Today’s Bird of the Day, the black swan, is included in the 60th anniversary edition of Birds, a collection of poems by Judith Wright.

Wright was one of Australia’s most celebrated poets and one of only two to be considered for the Nobel Prize.

Birds was first published in 1962 and republished this year by the National Library of Australia.

The poems in Birds commemorate Wright’s love of birds while exploring a gamut of human experiences – delightful, humorous and sorrowful.

To celebrate her as both writer and environmentalist, and to more fully reveal the centrality of birds in Wright’s imagination, the new edition contains six additional poems drawn from her work.

Judith Wright’s Birds is illustrated in full colour by artworks from the National Library of Australia’s collection, including the painting “Black Swan” by Neville Cayley.

Wright’s poem “Birds” begins:

“Whatever the bird is, is perfect in the bird.
Weapon kestrel, hard as a blade’s curve,
thrush round as a mother or full drop of water,
fruit-green parrot wise in his shrieking swerve –
all are what bird is and do not reach beyond bird.”

It continues with the writer “torn and beleaguered by my own people” and their wish to save her and turn her into the ways of other people.
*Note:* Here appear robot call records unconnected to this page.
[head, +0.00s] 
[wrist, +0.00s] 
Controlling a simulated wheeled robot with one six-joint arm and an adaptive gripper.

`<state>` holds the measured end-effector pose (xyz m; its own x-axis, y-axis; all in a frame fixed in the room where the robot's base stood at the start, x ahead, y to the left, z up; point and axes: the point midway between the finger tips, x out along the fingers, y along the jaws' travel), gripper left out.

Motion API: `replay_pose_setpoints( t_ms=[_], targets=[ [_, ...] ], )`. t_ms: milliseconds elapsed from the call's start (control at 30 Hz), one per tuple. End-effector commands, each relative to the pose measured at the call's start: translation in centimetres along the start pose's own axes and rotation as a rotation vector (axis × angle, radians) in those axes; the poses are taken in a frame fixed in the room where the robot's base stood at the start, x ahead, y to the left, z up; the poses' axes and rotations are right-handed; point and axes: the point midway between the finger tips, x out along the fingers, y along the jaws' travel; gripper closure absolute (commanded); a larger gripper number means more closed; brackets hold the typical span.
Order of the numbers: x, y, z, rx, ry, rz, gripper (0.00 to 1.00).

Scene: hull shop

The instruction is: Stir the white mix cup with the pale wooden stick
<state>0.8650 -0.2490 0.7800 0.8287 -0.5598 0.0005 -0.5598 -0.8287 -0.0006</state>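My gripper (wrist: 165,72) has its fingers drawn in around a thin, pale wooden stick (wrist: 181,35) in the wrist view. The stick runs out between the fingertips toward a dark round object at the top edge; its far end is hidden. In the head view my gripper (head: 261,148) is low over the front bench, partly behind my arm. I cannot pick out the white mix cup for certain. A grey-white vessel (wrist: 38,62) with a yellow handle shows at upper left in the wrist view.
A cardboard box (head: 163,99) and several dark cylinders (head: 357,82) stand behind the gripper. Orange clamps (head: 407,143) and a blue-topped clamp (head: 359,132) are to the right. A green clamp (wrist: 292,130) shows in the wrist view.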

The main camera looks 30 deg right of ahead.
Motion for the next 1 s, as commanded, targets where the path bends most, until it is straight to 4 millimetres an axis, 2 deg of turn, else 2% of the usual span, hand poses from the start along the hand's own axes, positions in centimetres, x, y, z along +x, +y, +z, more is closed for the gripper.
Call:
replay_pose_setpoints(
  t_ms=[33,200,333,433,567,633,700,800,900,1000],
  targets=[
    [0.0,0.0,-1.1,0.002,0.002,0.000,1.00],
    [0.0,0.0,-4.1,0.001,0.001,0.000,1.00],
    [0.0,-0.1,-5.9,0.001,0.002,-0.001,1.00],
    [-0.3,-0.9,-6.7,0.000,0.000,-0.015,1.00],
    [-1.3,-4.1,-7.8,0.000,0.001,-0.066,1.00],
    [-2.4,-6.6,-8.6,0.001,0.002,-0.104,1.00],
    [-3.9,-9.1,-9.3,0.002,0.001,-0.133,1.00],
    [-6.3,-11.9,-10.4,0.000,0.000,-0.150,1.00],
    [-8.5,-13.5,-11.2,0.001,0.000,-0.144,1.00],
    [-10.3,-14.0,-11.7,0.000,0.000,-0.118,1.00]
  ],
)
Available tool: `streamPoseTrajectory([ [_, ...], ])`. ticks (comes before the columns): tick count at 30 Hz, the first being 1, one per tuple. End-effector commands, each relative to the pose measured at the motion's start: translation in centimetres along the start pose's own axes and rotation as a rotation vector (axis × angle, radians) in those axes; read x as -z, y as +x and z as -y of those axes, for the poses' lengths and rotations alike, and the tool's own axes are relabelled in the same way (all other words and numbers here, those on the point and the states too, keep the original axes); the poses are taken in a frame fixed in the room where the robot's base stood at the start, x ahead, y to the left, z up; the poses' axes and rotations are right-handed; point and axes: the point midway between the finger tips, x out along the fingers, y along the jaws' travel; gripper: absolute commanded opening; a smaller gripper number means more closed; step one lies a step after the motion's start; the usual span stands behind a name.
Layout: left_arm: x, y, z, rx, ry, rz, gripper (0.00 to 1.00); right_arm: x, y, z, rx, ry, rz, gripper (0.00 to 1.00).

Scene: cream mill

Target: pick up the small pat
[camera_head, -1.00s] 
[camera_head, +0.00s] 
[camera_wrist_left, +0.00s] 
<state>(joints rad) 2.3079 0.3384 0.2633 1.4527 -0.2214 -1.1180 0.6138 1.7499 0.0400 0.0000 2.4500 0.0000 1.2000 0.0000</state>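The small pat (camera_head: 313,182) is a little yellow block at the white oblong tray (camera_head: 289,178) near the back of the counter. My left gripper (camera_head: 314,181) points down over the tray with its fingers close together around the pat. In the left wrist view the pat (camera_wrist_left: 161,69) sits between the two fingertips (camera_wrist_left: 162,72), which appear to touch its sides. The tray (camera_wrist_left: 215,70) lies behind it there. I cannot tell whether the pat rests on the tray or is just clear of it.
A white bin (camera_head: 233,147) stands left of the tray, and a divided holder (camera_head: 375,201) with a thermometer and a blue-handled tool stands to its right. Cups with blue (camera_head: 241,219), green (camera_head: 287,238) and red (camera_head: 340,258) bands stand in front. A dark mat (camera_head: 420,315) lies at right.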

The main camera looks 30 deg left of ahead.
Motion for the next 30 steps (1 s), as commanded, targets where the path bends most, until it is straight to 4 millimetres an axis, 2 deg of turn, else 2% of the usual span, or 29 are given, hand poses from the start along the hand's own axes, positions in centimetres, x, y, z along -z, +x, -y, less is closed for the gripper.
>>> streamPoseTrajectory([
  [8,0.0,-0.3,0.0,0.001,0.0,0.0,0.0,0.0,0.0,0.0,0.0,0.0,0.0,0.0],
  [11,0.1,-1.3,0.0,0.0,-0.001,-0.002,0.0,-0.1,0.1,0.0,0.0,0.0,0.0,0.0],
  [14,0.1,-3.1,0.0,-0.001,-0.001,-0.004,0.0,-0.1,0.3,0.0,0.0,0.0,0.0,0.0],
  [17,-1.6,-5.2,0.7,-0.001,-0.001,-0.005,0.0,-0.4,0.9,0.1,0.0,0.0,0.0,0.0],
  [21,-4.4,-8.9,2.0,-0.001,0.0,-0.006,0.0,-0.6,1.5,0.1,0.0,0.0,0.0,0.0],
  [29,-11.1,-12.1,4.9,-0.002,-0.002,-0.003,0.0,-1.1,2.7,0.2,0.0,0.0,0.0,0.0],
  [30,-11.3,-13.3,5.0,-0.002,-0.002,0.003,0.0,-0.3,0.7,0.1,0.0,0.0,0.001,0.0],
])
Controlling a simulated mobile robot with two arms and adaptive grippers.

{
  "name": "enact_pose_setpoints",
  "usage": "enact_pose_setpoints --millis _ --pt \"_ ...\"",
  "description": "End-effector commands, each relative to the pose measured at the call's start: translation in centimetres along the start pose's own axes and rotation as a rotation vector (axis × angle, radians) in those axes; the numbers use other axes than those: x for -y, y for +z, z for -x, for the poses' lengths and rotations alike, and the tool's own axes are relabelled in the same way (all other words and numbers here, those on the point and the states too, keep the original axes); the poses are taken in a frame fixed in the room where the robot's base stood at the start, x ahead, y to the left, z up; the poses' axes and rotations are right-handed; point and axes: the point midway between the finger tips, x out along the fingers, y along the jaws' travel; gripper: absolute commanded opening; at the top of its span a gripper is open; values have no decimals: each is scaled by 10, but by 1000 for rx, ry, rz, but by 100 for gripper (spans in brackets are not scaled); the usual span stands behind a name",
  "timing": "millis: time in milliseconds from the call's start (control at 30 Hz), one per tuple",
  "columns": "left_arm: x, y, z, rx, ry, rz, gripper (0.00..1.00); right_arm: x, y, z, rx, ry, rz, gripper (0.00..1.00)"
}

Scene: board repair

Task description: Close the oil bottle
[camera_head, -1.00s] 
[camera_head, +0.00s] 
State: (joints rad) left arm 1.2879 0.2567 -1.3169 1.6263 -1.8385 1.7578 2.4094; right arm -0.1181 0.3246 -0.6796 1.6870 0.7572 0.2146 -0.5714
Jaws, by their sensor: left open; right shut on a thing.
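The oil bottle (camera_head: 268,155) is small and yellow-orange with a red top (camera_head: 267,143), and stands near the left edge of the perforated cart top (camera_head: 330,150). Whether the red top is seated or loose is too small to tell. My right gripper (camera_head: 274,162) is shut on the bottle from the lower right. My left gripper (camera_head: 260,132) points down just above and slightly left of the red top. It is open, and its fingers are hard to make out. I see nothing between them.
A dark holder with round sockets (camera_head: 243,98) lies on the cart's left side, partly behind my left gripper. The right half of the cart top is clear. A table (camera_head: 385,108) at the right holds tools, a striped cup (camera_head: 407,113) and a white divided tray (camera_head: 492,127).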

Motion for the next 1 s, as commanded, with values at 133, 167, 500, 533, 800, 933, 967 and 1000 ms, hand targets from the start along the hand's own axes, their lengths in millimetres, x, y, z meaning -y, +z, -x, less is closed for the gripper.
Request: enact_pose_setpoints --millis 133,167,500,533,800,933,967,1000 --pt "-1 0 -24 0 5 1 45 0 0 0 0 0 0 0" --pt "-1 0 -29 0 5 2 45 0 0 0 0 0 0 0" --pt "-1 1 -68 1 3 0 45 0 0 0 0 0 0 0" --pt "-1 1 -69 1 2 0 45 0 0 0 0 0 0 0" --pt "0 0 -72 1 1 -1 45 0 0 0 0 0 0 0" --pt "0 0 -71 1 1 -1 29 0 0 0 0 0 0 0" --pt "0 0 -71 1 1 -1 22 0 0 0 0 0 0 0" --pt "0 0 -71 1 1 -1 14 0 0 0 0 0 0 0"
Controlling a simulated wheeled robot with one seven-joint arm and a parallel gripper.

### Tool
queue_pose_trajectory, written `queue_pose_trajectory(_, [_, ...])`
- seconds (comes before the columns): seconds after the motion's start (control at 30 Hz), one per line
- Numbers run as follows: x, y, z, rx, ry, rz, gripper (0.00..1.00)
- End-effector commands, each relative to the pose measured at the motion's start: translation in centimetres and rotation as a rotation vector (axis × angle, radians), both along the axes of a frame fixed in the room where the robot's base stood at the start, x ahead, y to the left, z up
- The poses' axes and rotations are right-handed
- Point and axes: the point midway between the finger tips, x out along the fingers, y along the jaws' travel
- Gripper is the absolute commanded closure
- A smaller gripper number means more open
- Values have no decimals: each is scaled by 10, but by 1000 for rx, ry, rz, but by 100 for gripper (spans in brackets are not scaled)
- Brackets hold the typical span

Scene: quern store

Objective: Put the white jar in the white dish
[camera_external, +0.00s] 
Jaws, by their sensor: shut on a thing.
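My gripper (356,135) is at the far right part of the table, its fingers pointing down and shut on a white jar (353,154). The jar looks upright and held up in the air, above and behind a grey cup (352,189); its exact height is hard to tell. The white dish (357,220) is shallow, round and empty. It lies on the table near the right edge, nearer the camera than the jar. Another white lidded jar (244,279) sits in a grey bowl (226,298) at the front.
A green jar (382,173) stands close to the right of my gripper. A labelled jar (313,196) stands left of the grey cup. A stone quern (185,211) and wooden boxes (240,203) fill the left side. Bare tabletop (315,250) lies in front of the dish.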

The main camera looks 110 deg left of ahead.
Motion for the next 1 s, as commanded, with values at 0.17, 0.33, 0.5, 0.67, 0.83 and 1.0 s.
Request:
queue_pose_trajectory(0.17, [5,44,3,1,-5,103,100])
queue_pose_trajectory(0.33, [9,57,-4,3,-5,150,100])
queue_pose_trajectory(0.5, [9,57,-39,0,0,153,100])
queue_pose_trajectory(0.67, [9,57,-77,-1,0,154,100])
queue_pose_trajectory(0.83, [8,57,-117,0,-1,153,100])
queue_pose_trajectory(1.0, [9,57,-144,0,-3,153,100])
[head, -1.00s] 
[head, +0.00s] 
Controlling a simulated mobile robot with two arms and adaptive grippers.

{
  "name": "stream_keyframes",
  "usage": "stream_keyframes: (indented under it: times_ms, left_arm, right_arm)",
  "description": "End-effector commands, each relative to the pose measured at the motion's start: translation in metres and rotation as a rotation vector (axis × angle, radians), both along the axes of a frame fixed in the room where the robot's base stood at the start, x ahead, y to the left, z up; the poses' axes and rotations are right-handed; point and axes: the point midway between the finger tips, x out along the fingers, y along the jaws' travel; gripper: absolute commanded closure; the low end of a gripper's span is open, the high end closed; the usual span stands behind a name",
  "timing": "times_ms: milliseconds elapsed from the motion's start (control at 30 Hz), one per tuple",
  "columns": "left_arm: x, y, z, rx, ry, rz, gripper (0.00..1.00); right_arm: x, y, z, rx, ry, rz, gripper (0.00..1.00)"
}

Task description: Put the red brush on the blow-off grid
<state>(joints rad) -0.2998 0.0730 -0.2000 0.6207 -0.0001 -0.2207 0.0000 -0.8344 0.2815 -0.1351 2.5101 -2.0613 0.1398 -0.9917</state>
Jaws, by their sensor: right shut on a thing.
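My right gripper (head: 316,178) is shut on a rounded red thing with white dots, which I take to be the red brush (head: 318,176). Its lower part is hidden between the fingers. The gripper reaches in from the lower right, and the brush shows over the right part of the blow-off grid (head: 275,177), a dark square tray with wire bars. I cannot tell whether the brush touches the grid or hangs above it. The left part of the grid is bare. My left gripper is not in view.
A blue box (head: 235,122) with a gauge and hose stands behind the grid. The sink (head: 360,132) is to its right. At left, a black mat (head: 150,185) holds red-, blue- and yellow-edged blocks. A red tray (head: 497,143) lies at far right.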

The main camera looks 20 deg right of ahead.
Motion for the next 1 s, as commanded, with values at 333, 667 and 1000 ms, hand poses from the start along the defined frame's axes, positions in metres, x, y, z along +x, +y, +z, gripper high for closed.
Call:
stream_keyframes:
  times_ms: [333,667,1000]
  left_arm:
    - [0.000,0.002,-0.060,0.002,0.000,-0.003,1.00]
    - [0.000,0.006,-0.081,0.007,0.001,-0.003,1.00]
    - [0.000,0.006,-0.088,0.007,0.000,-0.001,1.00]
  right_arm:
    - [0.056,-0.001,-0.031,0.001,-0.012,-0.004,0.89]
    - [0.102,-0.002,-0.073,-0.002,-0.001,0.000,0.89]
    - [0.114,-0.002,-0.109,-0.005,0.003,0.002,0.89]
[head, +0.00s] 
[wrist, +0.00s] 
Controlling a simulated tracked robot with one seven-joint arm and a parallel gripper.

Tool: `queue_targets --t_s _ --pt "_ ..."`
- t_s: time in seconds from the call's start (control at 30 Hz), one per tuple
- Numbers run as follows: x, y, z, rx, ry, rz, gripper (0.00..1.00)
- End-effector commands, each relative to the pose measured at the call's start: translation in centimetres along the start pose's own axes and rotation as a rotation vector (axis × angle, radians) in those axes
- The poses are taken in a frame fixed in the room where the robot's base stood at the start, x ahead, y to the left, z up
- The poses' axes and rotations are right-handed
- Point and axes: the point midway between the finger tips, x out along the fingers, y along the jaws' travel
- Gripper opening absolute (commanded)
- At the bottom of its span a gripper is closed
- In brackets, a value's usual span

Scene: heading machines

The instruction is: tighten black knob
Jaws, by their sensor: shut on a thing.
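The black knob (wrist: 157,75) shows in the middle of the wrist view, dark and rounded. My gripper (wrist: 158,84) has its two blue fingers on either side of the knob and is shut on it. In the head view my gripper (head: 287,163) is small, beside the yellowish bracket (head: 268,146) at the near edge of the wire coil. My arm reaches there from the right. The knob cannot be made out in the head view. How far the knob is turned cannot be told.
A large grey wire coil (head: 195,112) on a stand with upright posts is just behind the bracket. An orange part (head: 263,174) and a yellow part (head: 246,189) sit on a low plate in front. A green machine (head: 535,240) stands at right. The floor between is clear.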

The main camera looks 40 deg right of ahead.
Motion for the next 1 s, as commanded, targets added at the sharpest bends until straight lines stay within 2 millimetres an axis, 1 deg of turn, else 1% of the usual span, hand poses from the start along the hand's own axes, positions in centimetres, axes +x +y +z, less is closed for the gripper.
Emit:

It concludes with the poet’s desire to “be simple to myself as the bird is to the bird”.

In a personal introduction, Wright’s daughter Meredith McKinney said the poems in the collection not only offered intimate portraits of many of the birds that were dear to her, but each poem in its varied way also reached to touch each varied bird’s “perfection”.

“They are the poet’s way of becoming one with the creatures she loved.”

In “Black Swans”, Wright describes how:

“Black swans shadowed the blaze of moon
as they came curving down the sky.
On hills of night the red stars burned
like sparks blown where the wind is high.
On rushing wings the black swans turned
sounding aloud their desolate cry.”

McKinney said for all Wright’s delight in birds, her vision of their world and her own was shaped by a darker knowledge. “The experiences of cruelty, pain and death are as inseparable from the lives of birds as they are from those of humans.”

She said Wright’s final poem in the original volume, “Extinct Birds”, offered, “a sorrowing and clear-sighted gaze turned on the terrible damage we have done and continue to do to our world, even as we love it”.